La Russie a refusé une nouvelle réduction de production arguant que son budget national 2020 avait été bâti sur un baril à 42 dollars le baril. De plus, Moscou considère qu’une telle stratégie aboutit à permettre à nouveau aux Etats-Unis d’augmenter leur part de marché mondial. Ce dernier point est réel, mais qui se nourrit de part de marché ? Personne. Un producteur de pétrole vend des volumes et récolte des devises. La part de marché n’est qu’une conséquence, et avec environ 15% du marché mondial les Etats-Unis sont certes leader du marché, mais nullement en position dominante !
L’analyse de la position russe
Etant donné les risques sur le niveau de prix, cet argument est difficilement recevable. Celui du budget russe basé sur un baril à 42 dollars est, quant à lui, très surprenant. Ce budget 2020 a été naturellement préparé au cours de l’année 2019. Il est facile de vérifier que le cours moyen du baril au cours de toute l’année 2019 s’est établi à pratiquement 65 dollars. Pourquoi choisir dans un budget prévisionnel une base pratiquement 30% inférieure ? Pourquoi sous-estimer ses recettes, qui conduisent à réduire en proportion ses dépenses, quand on veut relancer la croissance, comme l’a promis le président Poutine ?
La véritable réponse à ce refus russe doit être recherchée ailleurs. Cet ailleurs se situe dans les causes ce cette nouvelle situation, à savoir la baisse de 20% annoncée par la Chine de ses volumes de raffinage. Cela représente une diminution de pratiquement 3 millions de barils par jour de ses importations. D’où ses importations proviennent-elles ? De Russie pour seulement 10% ! La Chine n’a pas mis tous ses œufs dans le même panier. La Russie est son principal fournisseur de gaz, mais pas de pétrole. 70% des importations chinoises proviennent du Moyen-Orient. Dès lors, ne peut-on pas considérer, vu de Moscou, que ce sont les pays de l’OPEP, et principalement du Moyen-Orient, qui doivent gérer cette situation, et non la Russie ? Mais cette analyse, et ce choix, ne sauraient être sans conséquence pour l’économie russe.
Les conséquences du choix russe
Avant même que la décision du refus russe fut acquise, la baisse des prix du baril la semaine passée a poussé fortement le rouble à la baisse. A la clôture de vendredi dernier cette baisse atteignait 15%, au taux de 77,5 roubles pour un euro. L’inflation en Russie va donc repartir à la hausse.
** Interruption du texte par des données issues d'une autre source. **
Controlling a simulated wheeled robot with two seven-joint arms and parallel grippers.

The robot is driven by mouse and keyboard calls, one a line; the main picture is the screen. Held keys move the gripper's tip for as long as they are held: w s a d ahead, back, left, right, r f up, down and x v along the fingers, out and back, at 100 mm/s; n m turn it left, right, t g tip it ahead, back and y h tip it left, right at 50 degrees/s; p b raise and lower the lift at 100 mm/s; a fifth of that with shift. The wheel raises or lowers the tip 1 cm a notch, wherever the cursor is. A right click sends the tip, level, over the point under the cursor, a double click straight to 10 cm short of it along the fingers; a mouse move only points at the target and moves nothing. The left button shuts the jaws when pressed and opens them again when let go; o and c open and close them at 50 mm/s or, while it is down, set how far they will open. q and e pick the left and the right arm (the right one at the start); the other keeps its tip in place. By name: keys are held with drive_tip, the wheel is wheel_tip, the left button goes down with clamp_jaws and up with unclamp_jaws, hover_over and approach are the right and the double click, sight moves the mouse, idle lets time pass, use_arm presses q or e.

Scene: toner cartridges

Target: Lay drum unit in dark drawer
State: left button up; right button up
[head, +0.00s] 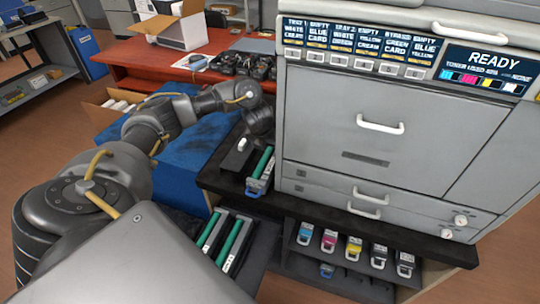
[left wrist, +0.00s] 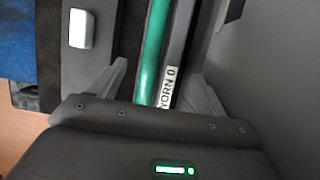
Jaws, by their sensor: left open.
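A drum unit (head: 262,166) with a green roller, dark body and blue handle lies on the dark bench top beside the printer. My left gripper (head: 260,135) is at its far end. In the left wrist view the open fingers (left wrist: 160,80) stand on either side of the drum unit (left wrist: 152,50), which has a white label ending in "ORN 0". I cannot tell whether they touch it. A dark open drawer (head: 262,262) at the lower middle holds two similar green-roller units (head: 212,233). My right gripper is not in view.
A dark block with a white knob (head: 242,144) is left of the drum unit; the knob shows in the left wrist view (left wrist: 80,30). The grey printer (head: 330,130) stands close on the right. Several coloured cartridges (head: 329,241) sit on a lower shelf. A grey panel (head: 140,262) fills the lower left.

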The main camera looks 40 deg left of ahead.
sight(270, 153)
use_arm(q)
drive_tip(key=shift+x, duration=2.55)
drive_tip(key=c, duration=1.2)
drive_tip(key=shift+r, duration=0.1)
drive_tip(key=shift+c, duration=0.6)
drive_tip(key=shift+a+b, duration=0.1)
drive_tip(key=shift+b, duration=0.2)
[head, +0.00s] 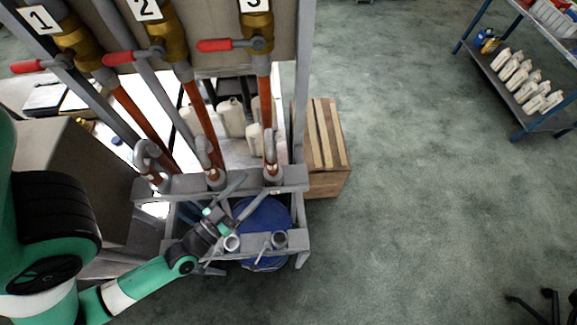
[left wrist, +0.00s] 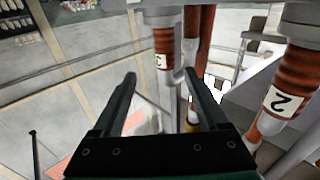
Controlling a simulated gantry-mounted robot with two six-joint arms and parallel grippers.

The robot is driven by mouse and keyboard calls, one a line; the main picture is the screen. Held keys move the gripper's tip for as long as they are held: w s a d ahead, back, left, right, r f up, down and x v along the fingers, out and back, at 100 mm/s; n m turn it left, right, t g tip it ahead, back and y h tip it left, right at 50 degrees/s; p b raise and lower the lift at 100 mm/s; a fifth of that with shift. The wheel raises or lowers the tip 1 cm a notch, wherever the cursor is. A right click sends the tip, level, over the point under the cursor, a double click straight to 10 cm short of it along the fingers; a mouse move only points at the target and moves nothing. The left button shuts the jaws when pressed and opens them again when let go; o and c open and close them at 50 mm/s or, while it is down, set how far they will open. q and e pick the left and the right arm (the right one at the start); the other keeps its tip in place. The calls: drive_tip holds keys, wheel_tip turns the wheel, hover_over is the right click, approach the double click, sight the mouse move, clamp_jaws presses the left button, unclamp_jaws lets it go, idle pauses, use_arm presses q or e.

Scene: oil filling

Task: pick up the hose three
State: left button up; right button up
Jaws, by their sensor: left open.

Ceci est loin d’être une bonne nouvelle.
Or l’Arabie Saoudite vient de faire savoir qu’elle allait augmenter significativement sa production à partir du 1er Avril. Si une telle situation se matérialisait, le prix du brut risque, à nouveau, de fortement fléchir, et d’atteindre un niveau inférieur à 40 dollars. La Russie pourrait donc être doublement pénalisée, à la fois par une baisse de ses recettes et par un fort redémarrage de son inflation.
Il faut également mentionner que son refus de rééquilibrer le marché pétrolier risque fort de laisser des séquelles dans ses relations diplomatiques avec les pays du Moyen-Orient. Or, Moscou avait beaucoup agi et misé pour faire « une percée au Moyen-Orient » comme l’avait matérialisé la visite du roi d’Arabie Saoudite dans la capitale russe, en octobre 2017.
De l’OPEP à l’OPEP +, la stratégie de l’Arabie Saoudite n’est ni simple à élaborer ni facile à mettre en œuvre. La convergence russe qui vient de se transformer en face à face avec la Russie laissera également des séquelles. Désormais, quel format pour l’organisation, et autour de quel consensus ? L’Iran fondateur est pratiquement interdit d’exportation par les Etats-Unis, et ceux-ci sont devenus depuis bientôt 2 ans le premier producteur mondial !
La création en 1960 à Bagdad de l’OPEP, grand régulateur du marché pétrolier mondial, avec entre autres l’Iran et l’Arabie Saoudite, semble bien loin.